Mit dem erklärten Ziel, Konjunktur und Beschäftigung zu fördern, senkte die rot-grüne Bundesregierung zwischen 1999 und 2005 schrittweise die Einkommensteuersätze und hob den Grundfreibetrag an. Unterm Strich wurden die privaten Haushalte stark entlastet: Das Bundesfinanzministerium geht von jährlich 29,1 Milliarden Euro aus. Eine geänderte Familienförderung, unter anderem die Erhöhung des Kindergelds, entlastete die privaten Haushalte zusätzlich um 8 Milliarden Euro netto. Änderungen in der Unternehmensbesteuerung reduzierten die Steuerzahlungen der Unternehmen um 14 Milliarden Euro.
Für den Staat bedeuteten all diese Maßnahmen Einnahmeausfälle. Finanzfachmann Truger beziffert sie auf bis zu 2,3 Prozent des Bruttoinlandsprodukts (BIP) im Jahr 2005, von denen 2,0 Prozent auf Mindereinnahmen durch die Steuersenkungen entfielen.

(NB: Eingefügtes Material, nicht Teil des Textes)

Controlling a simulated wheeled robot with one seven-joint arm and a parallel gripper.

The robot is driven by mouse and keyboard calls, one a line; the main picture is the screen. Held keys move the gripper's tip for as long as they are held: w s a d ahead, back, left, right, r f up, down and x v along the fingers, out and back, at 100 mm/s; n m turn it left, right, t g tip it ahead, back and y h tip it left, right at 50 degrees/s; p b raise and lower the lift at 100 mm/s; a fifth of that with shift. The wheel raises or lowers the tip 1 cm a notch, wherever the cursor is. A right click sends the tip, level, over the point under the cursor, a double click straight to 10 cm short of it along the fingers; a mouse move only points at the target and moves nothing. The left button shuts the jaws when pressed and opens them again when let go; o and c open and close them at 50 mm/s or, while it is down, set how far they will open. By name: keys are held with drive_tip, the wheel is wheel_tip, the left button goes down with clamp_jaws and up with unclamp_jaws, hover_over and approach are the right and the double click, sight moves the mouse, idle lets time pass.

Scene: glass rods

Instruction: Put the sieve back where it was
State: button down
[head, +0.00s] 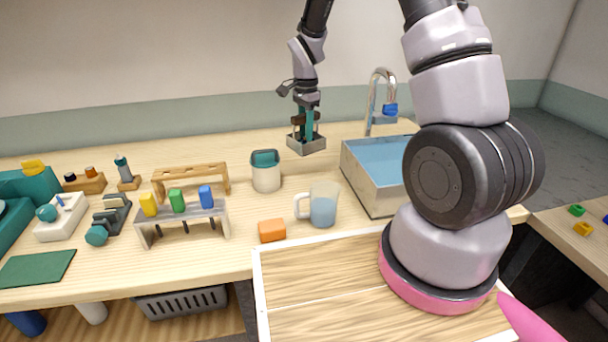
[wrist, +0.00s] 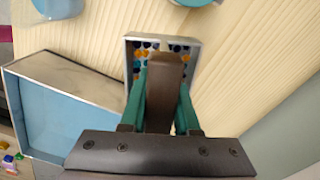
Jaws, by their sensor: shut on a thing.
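The sieve (head: 306,146) is a small grey square box with a brown upright handle; it hangs below my gripper (head: 304,122) near the back of the counter, left of the sink. My gripper (wrist: 163,88) is shut on the brown handle (wrist: 165,69), with a teal finger on each side. In the wrist view, the sieve's grey tray (wrist: 129,63) shows a perforated bottom with dark, orange and blue spots. The sieve looks about level. I cannot tell whether its underside touches the counter.
The sink (head: 372,185) with a tall faucet (head: 371,95) stands right of the sieve. A wooden rack (head: 190,173) stands left. Bare counter surrounds the sieve.

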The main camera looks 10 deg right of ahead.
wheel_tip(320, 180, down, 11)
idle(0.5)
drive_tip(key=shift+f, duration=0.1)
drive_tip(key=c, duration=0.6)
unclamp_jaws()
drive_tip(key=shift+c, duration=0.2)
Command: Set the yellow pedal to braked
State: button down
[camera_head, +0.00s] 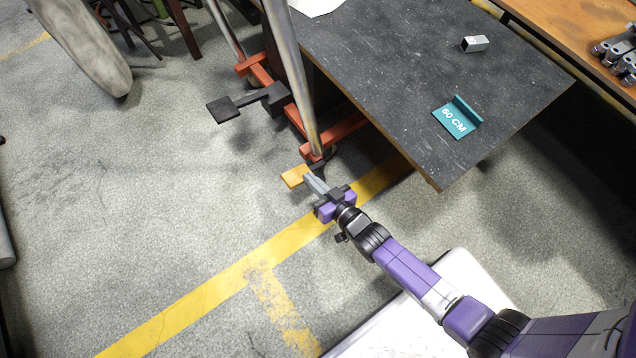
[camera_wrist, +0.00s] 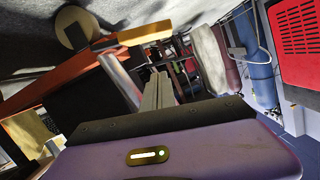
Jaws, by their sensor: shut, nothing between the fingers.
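The yellow pedal (camera_head: 293,177) is a small flat piece low at the near corner of the cart's orange-red base (camera_head: 345,135). It also shows in the wrist view (camera_wrist: 146,33) as a yellow bar near the caster wheel (camera_wrist: 75,27). My gripper (camera_head: 308,178) is shut and empty, its grey fingertips at the pedal's right end in the head view. I cannot tell whether they touch it. The grey fingers show in the wrist view (camera_wrist: 155,88), with the pedal past their tips. The tips partly cover the pedal's joint with the base.
A black pedal (camera_head: 225,110) sticks out farther left on the base. A steel post (camera_head: 295,70) rises beside the yellow pedal. The dark tabletop (camera_head: 390,60) overhangs at the right, with a teal "60 CM" sign (camera_head: 458,119) on it.

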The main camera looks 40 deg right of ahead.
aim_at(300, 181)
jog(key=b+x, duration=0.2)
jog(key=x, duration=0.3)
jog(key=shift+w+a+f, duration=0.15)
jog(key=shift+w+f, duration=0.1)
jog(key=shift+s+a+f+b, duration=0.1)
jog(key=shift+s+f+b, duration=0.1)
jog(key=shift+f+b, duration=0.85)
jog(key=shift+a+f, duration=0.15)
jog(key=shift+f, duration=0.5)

Die Entlastungen für die Bürger hätten der Konjunktur Impulse geben können, analysiert der Wissenschaftler. Denn niedrigere Steuern erhöhen das verfügbare Einkommen der privaten Haushalte. Und zumindest die Bezieher niedriger und mittlerer Einkommen konsumieren einen großen Teil davon. Der positive Effekt komme allerdings nur zum Tragen, wenn der Staat vorübergehend höhere Budgetdefizite aufgrund der Steuerausfälle akzeptiert. Genau dies tat die Politik zu Beginn des Jahrzehnts aber nicht - wegen der Schuldenbegrenzung des europäischen Stabilitäts- und Wachstumspakts.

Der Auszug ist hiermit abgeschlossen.